The State Assembly Republican conference is pushing for passage of a Common Core bill that they refer to as the APPLE Plan. WBFO'S Eileen Buckley says members of the Assembly Minority Conference held a news conference in Albany Tuesday to discuss their bill.
"This is a really good fix to Common Core," said Republican Assembly woman Jane Corwin of Clarence.
The APPLE plan stands for Achieving Pupil Preparedness and Launching Excellence. Corwin calls the republican plan a great bill and claims it has has bipartisan support.
"And it is based on comments made through out the state from parents, administrators, students. This is the solution we are looking for and this is what we should be voting for on the floor of the Assembly," said Corwin.
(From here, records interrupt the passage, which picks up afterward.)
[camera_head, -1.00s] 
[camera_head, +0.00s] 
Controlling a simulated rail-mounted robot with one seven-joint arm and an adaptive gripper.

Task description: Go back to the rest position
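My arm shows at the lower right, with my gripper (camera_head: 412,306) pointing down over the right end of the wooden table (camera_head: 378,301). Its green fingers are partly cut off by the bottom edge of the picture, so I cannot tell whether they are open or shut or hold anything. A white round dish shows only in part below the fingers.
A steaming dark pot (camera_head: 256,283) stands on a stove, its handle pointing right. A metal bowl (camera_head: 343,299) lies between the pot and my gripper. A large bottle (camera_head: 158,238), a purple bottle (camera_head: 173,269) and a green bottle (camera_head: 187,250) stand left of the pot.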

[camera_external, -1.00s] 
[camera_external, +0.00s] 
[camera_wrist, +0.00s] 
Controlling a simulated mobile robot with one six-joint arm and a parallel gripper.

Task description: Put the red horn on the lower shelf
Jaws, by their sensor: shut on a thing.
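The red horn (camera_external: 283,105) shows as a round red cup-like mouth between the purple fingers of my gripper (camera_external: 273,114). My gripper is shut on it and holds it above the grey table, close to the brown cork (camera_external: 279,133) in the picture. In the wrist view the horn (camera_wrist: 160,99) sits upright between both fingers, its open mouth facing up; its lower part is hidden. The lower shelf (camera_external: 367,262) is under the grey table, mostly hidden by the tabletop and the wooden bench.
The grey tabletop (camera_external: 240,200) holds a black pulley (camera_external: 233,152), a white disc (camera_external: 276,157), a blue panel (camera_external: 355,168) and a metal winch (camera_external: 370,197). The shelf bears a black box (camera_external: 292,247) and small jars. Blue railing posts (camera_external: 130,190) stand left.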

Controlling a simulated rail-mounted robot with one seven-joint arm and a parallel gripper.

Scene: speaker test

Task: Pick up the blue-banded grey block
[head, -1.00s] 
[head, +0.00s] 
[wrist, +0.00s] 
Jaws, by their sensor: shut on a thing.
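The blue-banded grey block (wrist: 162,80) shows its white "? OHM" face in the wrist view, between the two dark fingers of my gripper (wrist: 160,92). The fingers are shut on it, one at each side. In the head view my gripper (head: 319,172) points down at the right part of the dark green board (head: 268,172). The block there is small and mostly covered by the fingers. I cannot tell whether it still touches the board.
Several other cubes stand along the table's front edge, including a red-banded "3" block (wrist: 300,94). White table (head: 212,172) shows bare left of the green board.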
Among the items in this proposed bill include stopping the rushed implementation of the Common Core standards, providing funding for professional development for teachers and reducing the over-reliance on student testing.
Republican Assemblyman Ray Walters of Williamsville said the APPLE plan tackles many concerns raised statewide over the the controversial Learning Standards.
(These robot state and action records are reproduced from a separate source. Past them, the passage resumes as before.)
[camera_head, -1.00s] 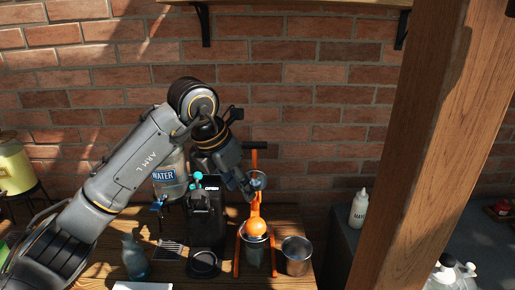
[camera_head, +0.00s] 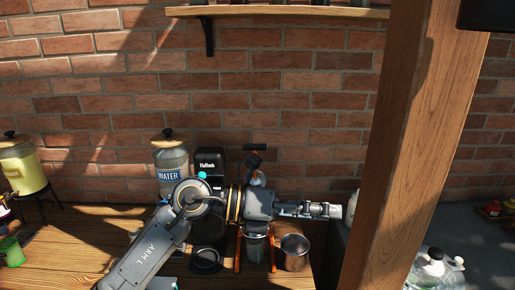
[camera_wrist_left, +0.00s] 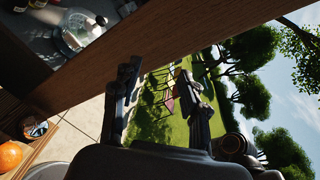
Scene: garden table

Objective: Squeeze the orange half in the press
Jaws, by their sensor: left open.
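The orange-framed press (camera_head: 238,255) stands on the wooden table, with its black T-shaped handle (camera_head: 255,147) up at the back. My left arm crosses in front and hides the middle of the press in the head view. In the left wrist view a round orange thing (camera_wrist_left: 11,156), seemingly the orange at the press, shows at the left edge. My left gripper (camera_head: 322,210) points right, beyond the press, with its fingers apart; in the wrist view nothing is between them (camera_wrist_left: 162,105). My right gripper is not in view.
A metal cup (camera_head: 294,252) stands right of the press. A black coffee machine (camera_head: 208,162) and a water jar (camera_head: 171,158) stand to its left. A wooden post (camera_head: 422,150) rises at right, close to my left gripper. A green cup (camera_head: 11,251) is at far left.

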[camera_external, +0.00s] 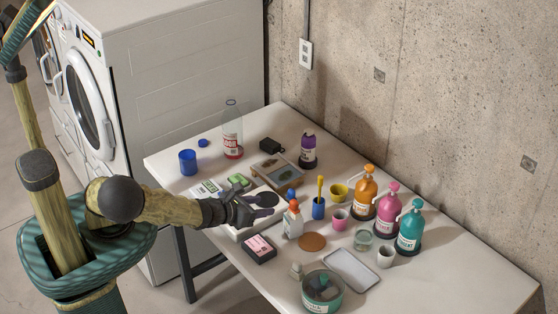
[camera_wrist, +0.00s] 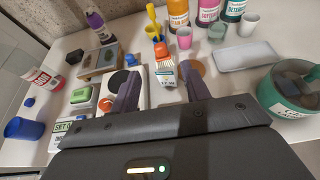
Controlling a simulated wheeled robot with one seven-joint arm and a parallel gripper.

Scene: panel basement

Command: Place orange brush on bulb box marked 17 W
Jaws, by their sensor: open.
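My gripper (camera_external: 264,206) reaches over the table from the left with its jaws apart. In the wrist view my gripper (camera_wrist: 160,78) is empty, and a white bottle with an orange top (camera_wrist: 166,73) shows beyond and between its fingers. No orange brush can be made out for certain; a yellow-handled item (camera_external: 320,187) stands in a blue holder (camera_external: 318,209). I cannot read 17 W on any box.
The white table (camera_external: 448,262) stands against a concrete wall. Orange, pink and teal pump bottles line its right side. A grey tray (camera_external: 351,270), a teal pot (camera_external: 322,292), a dark box with pink label (camera_external: 260,249) and several cups crowd it. The near right corner is clear.

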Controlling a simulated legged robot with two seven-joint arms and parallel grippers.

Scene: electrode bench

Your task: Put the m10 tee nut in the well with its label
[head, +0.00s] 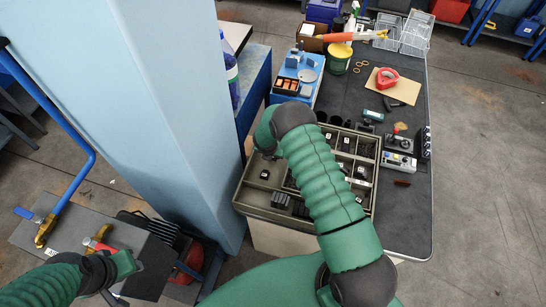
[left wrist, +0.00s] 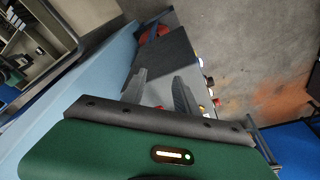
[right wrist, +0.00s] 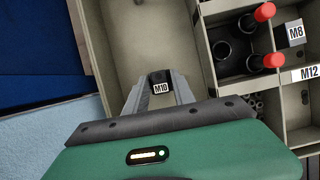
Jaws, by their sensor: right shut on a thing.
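My right gripper (right wrist: 160,84) is shut on a small dark piece, the M10 tee nut (right wrist: 161,78), with a white "M10" label facing the camera. It is held over a long bare compartment of the sorting tray (right wrist: 124,42). In the head view the tray (head: 277,216) stands at the bench's near left corner, and my right arm covers its middle. A small dark piece with a white label (head: 264,174) shows in its left compartment; I cannot tell whether it is the held nut. Wells labelled M8 (right wrist: 295,33) and M12 (right wrist: 305,73) lie to the right. My left gripper (left wrist: 160,82) is open and empty.
Red-capped dark parts (right wrist: 264,12) stand up in a well right of my right gripper. Dark blocks (head: 280,200) lie in the tray's near part. A light blue column (head: 175,100) stands left of the tray. A control box (head: 399,160) stands on the bench at right.

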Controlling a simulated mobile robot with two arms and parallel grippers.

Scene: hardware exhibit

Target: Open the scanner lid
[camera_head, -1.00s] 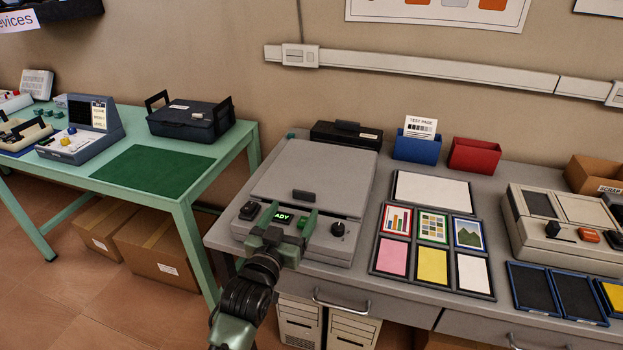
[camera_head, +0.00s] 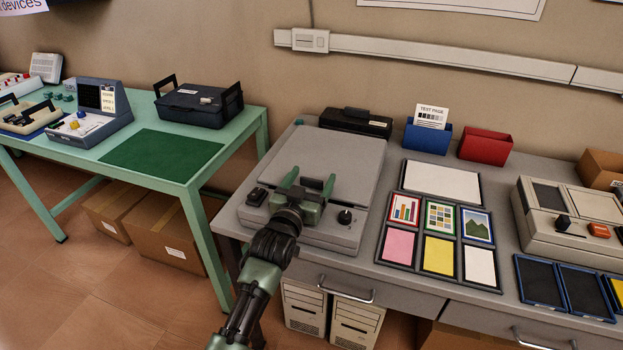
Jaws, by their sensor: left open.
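The grey scanner (camera_head: 335,232) stands on the grey desk, with its flat lid (camera_head: 330,150) lying shut. My left gripper (camera_head: 308,183) is open over the front part of the scanner. Its two green fingers point away from me toward the lid's front edge, one on each side of the dark handle (camera_head: 311,184), which shows between the tips. I cannot tell if the fingers touch it. The gripper hides the scanner's display. A dark knob (camera_head: 345,217) and a dark switch (camera_head: 256,196) flank it. My right gripper is not in view.
A tray of picture and colour cards (camera_head: 439,241) lies right of the scanner. A black box (camera_head: 353,121), a blue bin (camera_head: 428,137) and a red bin (camera_head: 485,146) stand behind. A beige device (camera_head: 570,230) is at the right. A green table (camera_head: 240,140) stands left across a gap.

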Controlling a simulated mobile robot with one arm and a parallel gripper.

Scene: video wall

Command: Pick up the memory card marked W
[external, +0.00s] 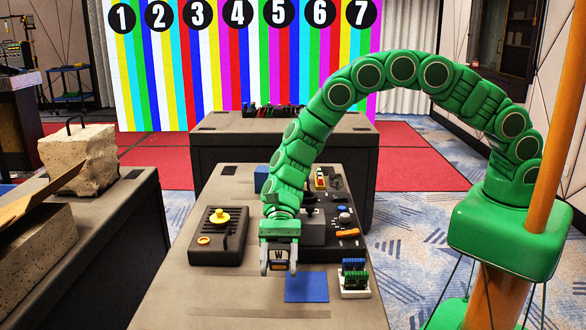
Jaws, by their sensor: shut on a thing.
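My gripper (279,270) is at the end of the green arm, above the grey table and by the left part of a blue square mat. It is shut on the memory card (279,254), a small dark card with a pale label that appears to read W. The card sits between the two grey fingers. Its lower part is hard to make out, and I cannot tell how far it is above the table.
The blue mat (307,287) lies bare on the table (200,298). A white holder (354,291) with blue and green cards stands right of it. A black box with a yellow knob (220,217) is at left, and a control panel (347,243) is behind. The table's front is clear.

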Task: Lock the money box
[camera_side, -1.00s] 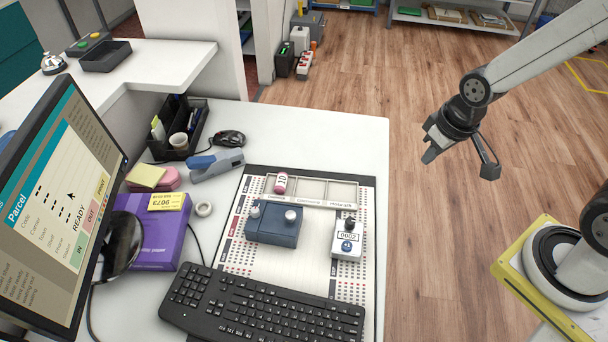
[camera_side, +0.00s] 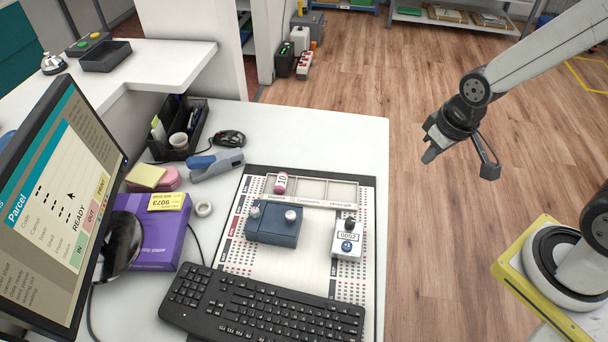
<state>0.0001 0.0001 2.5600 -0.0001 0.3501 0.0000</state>
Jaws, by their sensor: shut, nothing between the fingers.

"We have legislation that will address, most if not all the all of the concerns regarding the implementation of Common Core. That's the direction we need to go in," said Walters.
On Monday night Assembly democrats huddled in private to discussion their version of the Common Core bill. That plan would place a two-year moratorium on the standards to delay student testing used to evaluate teachers. But Assembly Speaker Sheldon Silver says their bill still needed tweaking. Republicans say the democratic plan is only a "stop-gap" measure.